Another feather in his congested cap was added during the same 1954-55 season, when he was appointed captain of the Barbados team — only the second black man to lead the island. It was a significant event during that period of socio-political turmoil and transition.
When West Indies visited New Zealand in 1955-56, Weekes resumed his modus operandi of scoring hundreds on the trot. This time he stopped with three, at Dunedin, Christchurch and Wellington.
Weekes had a rather poor series when he returned to England — the ageing nucleus of the triumphant 1950 side unable to repeat their performance seven years later. He did play a brave innings at Lord’s with an injured hand that prompted Denis Compton to exclaim that it was an effort of genius. However, apart from that he did not do much of note in the tour.

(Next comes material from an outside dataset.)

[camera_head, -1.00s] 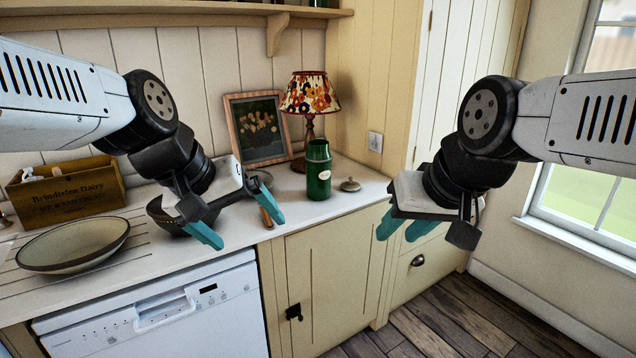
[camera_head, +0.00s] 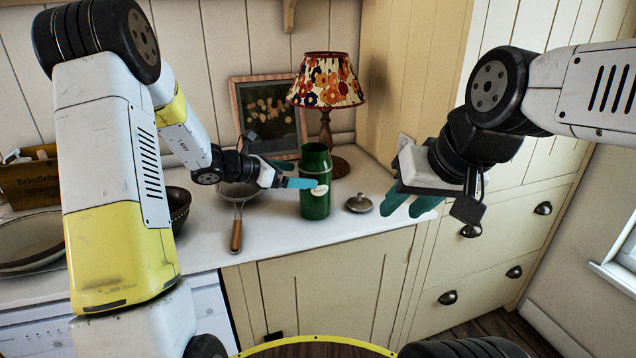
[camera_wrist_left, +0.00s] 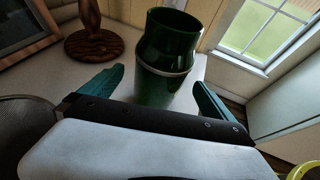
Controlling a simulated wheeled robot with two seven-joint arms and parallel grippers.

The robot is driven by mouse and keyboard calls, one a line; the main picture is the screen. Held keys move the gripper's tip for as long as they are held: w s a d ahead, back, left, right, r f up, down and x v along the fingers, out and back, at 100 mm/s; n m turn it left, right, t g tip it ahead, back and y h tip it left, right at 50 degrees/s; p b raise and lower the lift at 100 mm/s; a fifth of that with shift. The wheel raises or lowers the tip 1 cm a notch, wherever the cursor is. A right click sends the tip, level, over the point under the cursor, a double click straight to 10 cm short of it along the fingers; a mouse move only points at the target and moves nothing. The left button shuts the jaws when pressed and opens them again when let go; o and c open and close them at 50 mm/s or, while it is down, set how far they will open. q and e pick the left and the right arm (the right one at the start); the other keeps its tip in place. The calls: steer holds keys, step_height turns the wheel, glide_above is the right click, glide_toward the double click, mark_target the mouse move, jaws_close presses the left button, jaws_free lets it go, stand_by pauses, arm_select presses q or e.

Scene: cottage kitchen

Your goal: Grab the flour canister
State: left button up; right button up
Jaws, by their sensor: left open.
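The flour canister (camera_head: 317,190) is a tall dark green cylinder with a pale label. It stands upright on the white counter, with no lid on it. A round metal lid with a knob (camera_head: 359,203) lies on the counter to its right. My left gripper (camera_head: 300,179) is at the canister, fingers pointing at it. In the left wrist view the canister (camera_wrist_left: 166,62) stands ahead between the two open teal fingers, with visible gaps on both sides. My right gripper (camera_head: 408,200) is apart from it at the right, in the air, its teal fingers spread.
A patterned lamp (camera_head: 327,80) and a picture frame (camera_head: 268,110) stand behind the canister. A strainer with a wooden handle (camera_head: 237,232) lies left of it, under my left arm. Bowls (camera_head: 28,240) and a wooden crate (camera_head: 30,180) are further left. The counter's front edge is close.

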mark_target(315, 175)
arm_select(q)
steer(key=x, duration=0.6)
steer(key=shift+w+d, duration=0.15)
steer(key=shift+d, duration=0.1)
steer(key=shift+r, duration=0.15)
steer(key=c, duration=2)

His final century was an attractive 197, scored in the match made immortal by the 970-minutes vigil of Hanif Mohammad. Weekes followed it up useful scores through the series before retiring at the end of the last match. With the arrival of phenomenally-talented young batsmen like Garry Sobers, Conrad Hunte, Rohan Kanhai and Collie Smith, his mantle passed into the hands of able men.
During the decade, the three Ws had shepherded a developing cricketing power and left them as a bunch of supreme talents capable of conquering the world.
The final figures of Weekes read 4455 runs in 48 Tests. His average of 58.61 stands seventh in the all-time list among batsmen with over 20 Test matches.
After moving away from the game, Weekes played a major role in the development and nurturing of batsmen like Hunte and Seymour Nurse. Apart from spending time in the commentary box as a witty broadcaster, he also played an aggressive brand of bridge and was good enough to represent Barbados in regional Bridge championships.
In 1995, Everton Weekes became the last of the great Ws to be knighted.